Yeah, somethin’ stinks, alright – and I think it was Teresa‘s super shitty ulterior motives towards Jacqueline by forcing her to play the fishy friend. Later, she makes Jacqueline simulate licking Dolores’ face. (For the record I think there is no animosity towards Dolores). Although, I think Jacqueline is sniffing around looking for cameras and trouble and is no Teresa-fied innocent victim herself!

Melissa is suspicious of Teresa and Jacqueline

Sadly, Jacqueline is levitating with delight because Teresa loves her again, while Melissa looks as if she smells something fishy. She wonders where this sudden Lucy/Ethel story is going? Are they gonna crush grapes, or is someone – Jacqueline – gonna get crushed? Teresa insists it truly is ‘new beginnings’ – just like she and Melissa are starting over. Of course, as both Teresa and Melissa remind us, they kind of have to since they’re stuck together and all. But for the meantime everyone is supportive of Tre and Jac being back.

Also, since Teresa is the gift that keeps on giving, she asks if any of the ladies have heard of squirting. Despite warnings not to try this at home, Jacqueline wonders if it’s possible. Perhaps she needs her own stay at camp to find out?

After the party, Teresa drives a drunk Melissa home. Meanwhile, Siggy, Jacqueline, and Dolores hop into a stretch limo straight out of a 1999 prom movie. On their way to the car, Siggy kicks off her heels and whips out fuzzy slippers she keeps in her purse. Is this lady Type A, overly-prepared, or what?!

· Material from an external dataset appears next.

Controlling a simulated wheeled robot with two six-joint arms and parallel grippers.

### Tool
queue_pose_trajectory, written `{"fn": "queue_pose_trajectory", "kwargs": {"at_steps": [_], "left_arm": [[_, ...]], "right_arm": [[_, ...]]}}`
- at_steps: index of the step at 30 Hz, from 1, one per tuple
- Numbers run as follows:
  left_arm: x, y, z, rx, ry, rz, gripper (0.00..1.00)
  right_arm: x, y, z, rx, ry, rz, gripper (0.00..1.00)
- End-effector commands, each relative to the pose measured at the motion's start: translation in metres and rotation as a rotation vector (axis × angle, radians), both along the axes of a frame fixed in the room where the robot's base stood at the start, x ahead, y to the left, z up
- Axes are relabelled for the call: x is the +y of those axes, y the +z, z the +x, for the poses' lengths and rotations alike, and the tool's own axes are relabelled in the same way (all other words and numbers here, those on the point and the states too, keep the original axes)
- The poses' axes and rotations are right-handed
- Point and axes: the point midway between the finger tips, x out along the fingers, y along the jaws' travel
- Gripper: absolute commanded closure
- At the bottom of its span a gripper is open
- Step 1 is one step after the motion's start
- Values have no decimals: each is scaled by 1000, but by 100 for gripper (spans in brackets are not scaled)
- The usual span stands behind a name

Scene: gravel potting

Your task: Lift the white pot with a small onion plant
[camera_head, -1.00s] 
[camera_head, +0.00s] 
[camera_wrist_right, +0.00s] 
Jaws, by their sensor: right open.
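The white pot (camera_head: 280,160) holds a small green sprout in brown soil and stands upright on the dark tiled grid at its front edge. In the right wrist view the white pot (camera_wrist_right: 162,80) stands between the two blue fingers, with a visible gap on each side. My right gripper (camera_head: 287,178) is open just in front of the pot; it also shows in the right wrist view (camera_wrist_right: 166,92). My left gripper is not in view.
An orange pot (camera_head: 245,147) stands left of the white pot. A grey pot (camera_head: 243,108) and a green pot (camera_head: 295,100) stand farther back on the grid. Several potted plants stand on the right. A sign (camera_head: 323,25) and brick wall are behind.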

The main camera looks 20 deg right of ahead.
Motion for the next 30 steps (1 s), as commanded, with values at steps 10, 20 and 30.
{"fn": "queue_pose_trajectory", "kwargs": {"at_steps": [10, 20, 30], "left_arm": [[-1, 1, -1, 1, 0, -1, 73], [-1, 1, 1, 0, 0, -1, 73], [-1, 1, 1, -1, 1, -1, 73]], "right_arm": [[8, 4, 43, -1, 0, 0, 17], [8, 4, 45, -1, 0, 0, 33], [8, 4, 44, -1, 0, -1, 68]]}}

Dolores is happy and feels the love after her party. She seems sweet, and simple (simple, meaning uncomplicated), and not looking for unnecessary trouble. She also seems like the neutral foil to help unify all the enormous egos and neurotics.

Melissa is drunk

In Teresa’s car, a drunk Melissa has turned into her alter-ego, Melissa “Mother F–king” Gorga, and bellows at Teresa for being a terrible driver. Teresa tattles by calling Poison. Eventually, Teresa chariots a nonsensical Melissa home. Hopefully Teresa realized this is what it’s like to hang out with herself: loud, cuts everyone off, never lets anyone speak, and makes no sense as she rants and raves and gets easily confused.